■ STATED GOAL
Find the word "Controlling" in the listing; pull out each line holding it.

Begin

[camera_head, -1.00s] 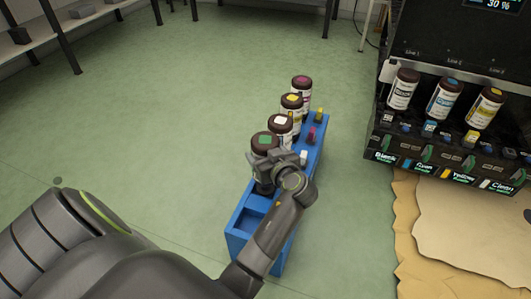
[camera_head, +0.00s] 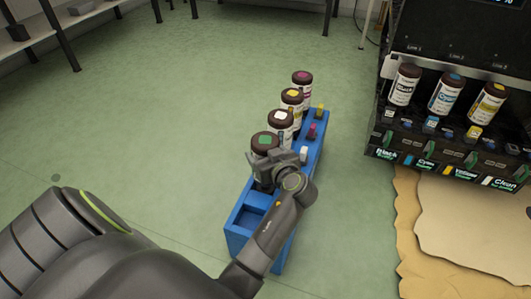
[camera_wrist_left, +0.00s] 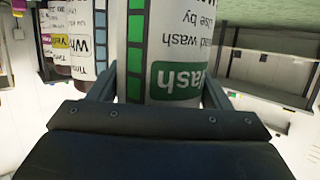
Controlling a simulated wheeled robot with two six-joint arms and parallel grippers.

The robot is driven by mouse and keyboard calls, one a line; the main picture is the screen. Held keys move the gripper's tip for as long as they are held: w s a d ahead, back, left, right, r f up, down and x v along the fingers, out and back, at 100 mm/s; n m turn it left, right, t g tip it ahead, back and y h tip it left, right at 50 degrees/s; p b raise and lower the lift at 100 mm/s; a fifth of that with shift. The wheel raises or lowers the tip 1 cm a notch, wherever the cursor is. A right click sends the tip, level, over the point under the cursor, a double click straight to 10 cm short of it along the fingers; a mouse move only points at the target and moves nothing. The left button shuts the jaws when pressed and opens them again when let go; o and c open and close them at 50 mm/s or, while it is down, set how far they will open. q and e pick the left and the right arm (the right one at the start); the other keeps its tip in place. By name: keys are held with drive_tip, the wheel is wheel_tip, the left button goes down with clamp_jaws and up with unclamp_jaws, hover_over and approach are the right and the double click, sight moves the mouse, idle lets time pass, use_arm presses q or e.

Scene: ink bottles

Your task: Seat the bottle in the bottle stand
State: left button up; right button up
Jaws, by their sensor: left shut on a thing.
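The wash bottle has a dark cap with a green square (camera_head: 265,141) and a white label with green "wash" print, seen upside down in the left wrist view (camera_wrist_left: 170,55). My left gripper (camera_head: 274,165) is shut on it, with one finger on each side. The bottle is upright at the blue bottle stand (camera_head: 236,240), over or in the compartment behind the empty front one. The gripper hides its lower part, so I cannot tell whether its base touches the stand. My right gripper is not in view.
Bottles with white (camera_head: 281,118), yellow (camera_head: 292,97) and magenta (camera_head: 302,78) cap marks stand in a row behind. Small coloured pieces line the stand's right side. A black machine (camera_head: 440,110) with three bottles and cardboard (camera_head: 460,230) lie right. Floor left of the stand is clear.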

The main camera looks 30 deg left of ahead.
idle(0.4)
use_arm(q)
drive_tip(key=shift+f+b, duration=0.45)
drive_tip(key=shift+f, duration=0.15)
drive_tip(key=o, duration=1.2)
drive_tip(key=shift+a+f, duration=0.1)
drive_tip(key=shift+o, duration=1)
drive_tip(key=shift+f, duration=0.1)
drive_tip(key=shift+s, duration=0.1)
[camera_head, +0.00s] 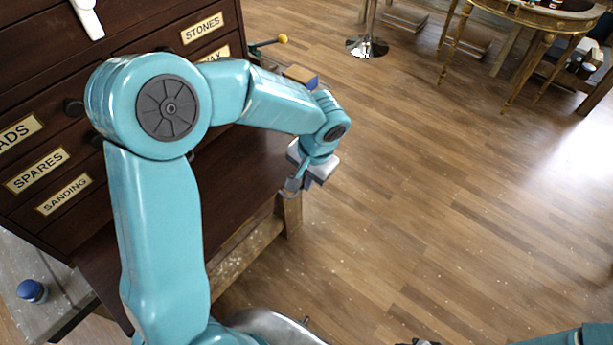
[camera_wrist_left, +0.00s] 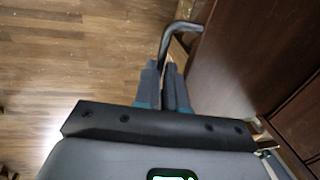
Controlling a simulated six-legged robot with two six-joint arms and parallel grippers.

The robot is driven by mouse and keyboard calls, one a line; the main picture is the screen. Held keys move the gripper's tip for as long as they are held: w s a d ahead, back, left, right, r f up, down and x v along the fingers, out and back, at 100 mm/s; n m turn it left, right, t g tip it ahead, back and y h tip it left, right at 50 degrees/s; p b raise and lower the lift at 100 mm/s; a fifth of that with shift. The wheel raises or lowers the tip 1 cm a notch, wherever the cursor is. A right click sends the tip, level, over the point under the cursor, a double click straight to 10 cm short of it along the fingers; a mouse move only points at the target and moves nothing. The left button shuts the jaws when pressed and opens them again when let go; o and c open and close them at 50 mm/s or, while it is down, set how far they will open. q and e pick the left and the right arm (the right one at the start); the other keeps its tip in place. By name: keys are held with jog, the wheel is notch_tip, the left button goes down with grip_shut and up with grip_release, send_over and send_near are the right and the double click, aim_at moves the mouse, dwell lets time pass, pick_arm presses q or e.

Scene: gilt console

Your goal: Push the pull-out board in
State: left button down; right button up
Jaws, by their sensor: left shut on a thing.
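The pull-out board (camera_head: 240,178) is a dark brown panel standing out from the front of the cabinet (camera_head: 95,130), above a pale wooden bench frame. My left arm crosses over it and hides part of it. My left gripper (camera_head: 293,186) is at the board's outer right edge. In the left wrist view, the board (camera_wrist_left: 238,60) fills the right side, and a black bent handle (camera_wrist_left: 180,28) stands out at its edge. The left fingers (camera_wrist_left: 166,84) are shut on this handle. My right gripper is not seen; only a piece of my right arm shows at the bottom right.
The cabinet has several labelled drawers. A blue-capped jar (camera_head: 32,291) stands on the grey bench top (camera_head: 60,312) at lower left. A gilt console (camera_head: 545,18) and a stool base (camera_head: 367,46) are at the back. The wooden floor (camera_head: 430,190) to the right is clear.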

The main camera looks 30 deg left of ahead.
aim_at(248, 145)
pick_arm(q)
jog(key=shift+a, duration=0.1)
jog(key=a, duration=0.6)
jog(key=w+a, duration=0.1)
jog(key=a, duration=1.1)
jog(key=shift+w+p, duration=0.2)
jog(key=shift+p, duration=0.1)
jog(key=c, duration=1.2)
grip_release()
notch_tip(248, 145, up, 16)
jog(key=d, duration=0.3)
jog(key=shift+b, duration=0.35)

End
Begin

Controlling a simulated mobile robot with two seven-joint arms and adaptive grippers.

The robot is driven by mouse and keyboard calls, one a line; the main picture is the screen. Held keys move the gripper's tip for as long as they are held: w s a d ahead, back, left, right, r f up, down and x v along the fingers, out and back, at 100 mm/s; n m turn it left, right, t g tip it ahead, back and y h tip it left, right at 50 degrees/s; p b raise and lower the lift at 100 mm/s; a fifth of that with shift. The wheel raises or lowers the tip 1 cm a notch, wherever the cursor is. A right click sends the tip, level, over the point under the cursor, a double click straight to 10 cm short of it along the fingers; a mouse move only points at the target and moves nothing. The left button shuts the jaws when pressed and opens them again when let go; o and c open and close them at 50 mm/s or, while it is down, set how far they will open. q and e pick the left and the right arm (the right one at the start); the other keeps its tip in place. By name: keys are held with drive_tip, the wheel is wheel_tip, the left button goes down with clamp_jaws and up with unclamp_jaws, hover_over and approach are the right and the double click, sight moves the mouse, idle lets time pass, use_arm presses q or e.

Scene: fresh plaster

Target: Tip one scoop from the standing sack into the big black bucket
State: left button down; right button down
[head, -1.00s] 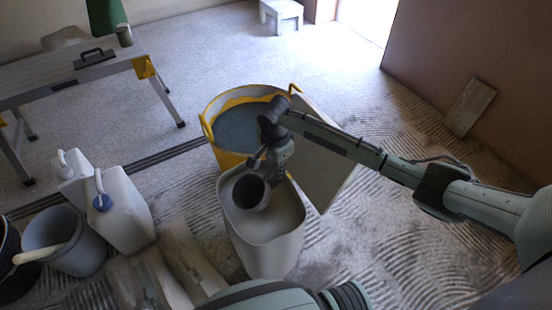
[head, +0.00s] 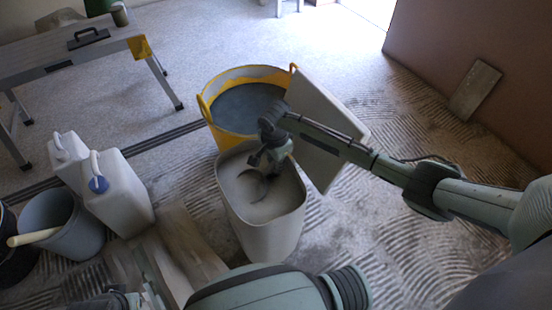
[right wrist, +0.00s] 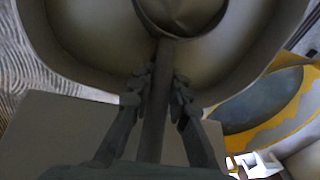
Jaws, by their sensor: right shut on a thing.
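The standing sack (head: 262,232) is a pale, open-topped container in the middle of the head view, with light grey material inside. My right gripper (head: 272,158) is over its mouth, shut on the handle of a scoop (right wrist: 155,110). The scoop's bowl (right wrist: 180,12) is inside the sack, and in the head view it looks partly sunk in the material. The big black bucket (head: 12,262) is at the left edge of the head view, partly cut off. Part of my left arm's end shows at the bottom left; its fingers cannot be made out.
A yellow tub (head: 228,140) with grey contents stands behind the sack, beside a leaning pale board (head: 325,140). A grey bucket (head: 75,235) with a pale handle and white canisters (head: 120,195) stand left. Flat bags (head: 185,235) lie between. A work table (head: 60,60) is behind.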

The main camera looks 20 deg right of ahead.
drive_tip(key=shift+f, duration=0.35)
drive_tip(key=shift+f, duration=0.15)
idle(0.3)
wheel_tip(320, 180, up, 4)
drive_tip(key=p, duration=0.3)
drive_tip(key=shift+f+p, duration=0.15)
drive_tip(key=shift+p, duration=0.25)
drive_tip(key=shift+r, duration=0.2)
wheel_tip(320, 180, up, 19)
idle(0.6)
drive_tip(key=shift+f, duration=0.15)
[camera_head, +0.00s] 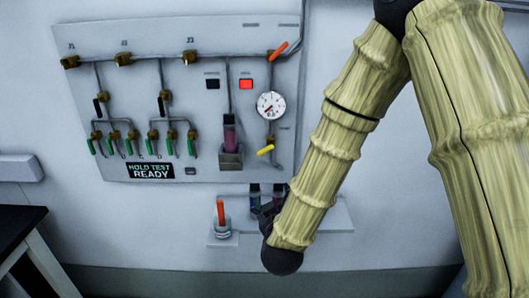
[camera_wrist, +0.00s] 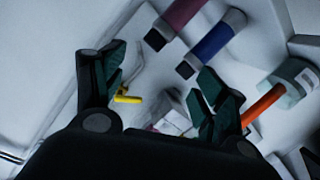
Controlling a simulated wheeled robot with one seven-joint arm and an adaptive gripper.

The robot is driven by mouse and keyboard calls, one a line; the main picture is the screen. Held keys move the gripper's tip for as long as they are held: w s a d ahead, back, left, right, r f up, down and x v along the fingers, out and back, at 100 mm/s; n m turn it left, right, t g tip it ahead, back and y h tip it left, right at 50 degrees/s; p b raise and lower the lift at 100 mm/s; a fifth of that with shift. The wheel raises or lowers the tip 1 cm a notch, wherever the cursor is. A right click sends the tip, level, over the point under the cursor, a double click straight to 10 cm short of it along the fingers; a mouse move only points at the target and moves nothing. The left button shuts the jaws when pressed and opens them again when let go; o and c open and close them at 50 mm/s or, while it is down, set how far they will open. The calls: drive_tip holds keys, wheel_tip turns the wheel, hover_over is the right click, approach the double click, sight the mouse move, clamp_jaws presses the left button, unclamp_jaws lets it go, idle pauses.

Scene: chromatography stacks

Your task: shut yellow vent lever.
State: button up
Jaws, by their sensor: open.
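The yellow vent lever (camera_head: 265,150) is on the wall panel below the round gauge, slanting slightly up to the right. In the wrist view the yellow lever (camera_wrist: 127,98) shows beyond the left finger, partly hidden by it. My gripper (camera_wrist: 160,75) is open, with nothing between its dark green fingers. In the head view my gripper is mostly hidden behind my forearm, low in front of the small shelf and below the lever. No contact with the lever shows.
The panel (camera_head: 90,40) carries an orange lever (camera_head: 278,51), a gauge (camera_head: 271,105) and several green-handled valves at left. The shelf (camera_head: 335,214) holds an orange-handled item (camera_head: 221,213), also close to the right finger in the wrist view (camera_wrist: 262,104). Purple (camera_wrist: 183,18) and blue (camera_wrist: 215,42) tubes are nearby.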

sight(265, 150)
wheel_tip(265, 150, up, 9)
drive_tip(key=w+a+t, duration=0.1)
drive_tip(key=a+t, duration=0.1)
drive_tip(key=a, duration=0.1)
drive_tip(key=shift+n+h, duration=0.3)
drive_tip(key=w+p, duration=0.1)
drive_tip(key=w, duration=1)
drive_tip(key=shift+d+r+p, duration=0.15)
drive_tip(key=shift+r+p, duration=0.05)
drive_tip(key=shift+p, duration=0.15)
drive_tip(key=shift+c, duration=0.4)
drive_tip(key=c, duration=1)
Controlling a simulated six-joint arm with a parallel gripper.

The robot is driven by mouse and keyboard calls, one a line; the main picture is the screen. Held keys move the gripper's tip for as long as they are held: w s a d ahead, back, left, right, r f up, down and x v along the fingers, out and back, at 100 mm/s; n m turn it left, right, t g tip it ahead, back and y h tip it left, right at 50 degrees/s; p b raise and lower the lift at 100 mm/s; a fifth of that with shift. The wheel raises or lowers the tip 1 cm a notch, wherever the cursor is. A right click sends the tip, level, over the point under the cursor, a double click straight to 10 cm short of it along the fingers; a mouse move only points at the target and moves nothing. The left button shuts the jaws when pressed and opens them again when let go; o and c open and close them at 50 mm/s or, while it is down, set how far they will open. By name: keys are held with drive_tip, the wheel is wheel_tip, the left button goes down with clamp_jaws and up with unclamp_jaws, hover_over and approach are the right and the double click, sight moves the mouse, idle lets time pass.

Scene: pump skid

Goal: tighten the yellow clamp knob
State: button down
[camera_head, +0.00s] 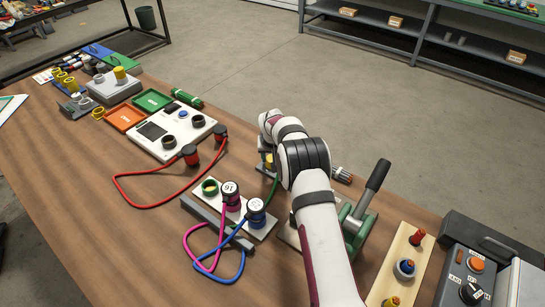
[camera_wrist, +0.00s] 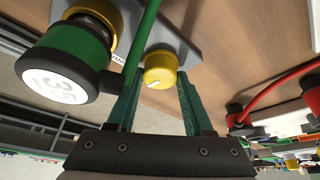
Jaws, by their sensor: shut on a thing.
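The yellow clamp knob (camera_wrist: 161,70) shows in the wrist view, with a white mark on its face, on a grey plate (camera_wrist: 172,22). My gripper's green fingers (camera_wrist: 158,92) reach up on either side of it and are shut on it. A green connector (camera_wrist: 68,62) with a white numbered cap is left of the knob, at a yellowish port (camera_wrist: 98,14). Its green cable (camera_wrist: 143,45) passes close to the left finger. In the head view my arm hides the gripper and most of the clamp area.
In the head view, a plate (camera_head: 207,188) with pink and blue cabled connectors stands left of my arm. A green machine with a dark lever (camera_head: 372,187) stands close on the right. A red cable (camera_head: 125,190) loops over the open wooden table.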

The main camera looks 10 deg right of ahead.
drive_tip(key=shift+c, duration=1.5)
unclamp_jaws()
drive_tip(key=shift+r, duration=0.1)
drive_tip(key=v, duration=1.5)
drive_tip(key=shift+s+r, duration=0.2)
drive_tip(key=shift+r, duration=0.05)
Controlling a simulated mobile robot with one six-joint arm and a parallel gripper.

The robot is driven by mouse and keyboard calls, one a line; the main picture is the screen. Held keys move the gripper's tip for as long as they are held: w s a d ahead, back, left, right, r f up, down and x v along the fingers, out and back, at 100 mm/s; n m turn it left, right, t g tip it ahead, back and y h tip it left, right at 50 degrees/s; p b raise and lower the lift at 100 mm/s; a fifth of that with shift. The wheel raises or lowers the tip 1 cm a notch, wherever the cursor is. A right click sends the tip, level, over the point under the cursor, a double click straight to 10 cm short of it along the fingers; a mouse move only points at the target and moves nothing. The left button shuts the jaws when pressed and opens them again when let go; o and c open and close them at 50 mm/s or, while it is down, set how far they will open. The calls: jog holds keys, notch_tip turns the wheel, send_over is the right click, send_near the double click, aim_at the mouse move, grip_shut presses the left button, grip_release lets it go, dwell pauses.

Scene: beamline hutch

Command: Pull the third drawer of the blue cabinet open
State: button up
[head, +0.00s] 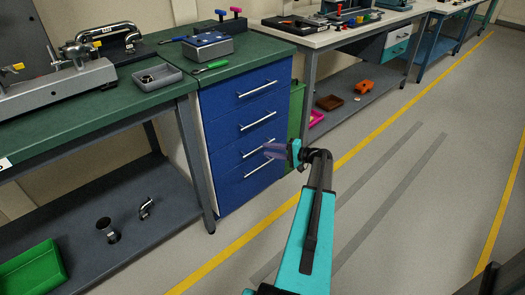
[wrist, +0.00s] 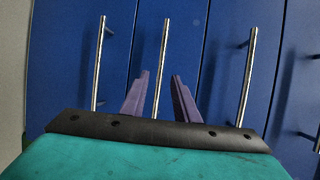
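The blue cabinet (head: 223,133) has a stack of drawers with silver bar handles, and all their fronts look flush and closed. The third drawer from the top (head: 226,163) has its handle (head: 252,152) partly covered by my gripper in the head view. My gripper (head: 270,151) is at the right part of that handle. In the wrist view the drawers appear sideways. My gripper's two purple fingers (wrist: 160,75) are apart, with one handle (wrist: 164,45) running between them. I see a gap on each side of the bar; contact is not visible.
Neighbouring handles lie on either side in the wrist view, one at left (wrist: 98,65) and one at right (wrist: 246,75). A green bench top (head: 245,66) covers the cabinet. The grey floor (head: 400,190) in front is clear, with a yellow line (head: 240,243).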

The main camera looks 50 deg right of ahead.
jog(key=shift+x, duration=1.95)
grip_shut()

End
Begin

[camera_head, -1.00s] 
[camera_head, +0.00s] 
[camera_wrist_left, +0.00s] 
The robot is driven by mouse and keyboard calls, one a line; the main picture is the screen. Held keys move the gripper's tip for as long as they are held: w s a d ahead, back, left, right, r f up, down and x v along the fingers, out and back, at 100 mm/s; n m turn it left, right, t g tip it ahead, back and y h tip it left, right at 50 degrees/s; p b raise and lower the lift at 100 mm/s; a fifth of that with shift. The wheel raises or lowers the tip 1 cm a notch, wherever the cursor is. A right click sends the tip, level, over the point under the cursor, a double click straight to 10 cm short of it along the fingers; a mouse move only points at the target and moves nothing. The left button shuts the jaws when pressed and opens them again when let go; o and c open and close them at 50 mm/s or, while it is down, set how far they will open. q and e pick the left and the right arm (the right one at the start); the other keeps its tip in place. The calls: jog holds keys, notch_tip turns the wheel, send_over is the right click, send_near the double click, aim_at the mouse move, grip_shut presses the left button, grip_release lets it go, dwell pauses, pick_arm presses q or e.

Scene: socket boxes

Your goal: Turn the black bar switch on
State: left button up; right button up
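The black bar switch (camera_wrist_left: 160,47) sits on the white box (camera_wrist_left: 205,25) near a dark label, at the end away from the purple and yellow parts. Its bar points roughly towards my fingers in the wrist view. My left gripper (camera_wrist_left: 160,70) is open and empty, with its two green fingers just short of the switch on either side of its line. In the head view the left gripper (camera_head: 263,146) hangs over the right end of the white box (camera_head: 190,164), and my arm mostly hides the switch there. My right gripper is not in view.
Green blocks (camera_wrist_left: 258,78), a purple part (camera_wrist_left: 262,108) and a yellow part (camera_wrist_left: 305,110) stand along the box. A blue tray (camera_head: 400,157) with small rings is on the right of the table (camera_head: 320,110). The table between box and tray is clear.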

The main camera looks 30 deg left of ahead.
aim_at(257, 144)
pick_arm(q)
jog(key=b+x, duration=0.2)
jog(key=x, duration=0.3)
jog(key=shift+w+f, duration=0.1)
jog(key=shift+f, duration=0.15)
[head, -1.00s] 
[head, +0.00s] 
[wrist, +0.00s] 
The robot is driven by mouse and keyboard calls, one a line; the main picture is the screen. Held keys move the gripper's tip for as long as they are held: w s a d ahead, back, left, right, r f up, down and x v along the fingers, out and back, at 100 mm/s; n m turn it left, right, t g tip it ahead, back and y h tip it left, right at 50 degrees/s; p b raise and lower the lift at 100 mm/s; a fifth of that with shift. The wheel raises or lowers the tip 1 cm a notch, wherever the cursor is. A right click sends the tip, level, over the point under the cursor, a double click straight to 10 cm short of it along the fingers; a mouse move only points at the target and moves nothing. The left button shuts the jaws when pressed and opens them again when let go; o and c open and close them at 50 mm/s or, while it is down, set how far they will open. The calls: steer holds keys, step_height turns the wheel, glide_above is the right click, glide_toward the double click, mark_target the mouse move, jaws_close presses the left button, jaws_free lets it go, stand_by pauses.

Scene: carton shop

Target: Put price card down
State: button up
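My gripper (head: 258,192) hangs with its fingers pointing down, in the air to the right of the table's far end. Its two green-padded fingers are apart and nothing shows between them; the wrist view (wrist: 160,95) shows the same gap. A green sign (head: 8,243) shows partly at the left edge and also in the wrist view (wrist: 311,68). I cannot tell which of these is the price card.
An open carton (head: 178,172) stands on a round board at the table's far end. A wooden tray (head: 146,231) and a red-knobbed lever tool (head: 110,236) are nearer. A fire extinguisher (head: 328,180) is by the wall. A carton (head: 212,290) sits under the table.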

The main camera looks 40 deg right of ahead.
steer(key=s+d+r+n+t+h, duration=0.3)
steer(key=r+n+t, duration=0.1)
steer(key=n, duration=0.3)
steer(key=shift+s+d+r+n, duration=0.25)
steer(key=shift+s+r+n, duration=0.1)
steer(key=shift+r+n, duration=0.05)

End

■ WRITTEN RESPONSE
Controlling a simulated wheeled robot with two six-joint arms and parallel grippers.
Controlling a simulated six-legged robot with two six-joint arms and parallel grippers.
Controlling a simulated mobile robot with two seven-joint arms and adaptive grippers.
Controlling a simulated wheeled robot with one seven-joint arm and an adaptive gripper.
Controlling a simulated six-joint arm with a parallel gripper.
Controlling a simulated mobile robot with one six-joint arm and a parallel gripper.

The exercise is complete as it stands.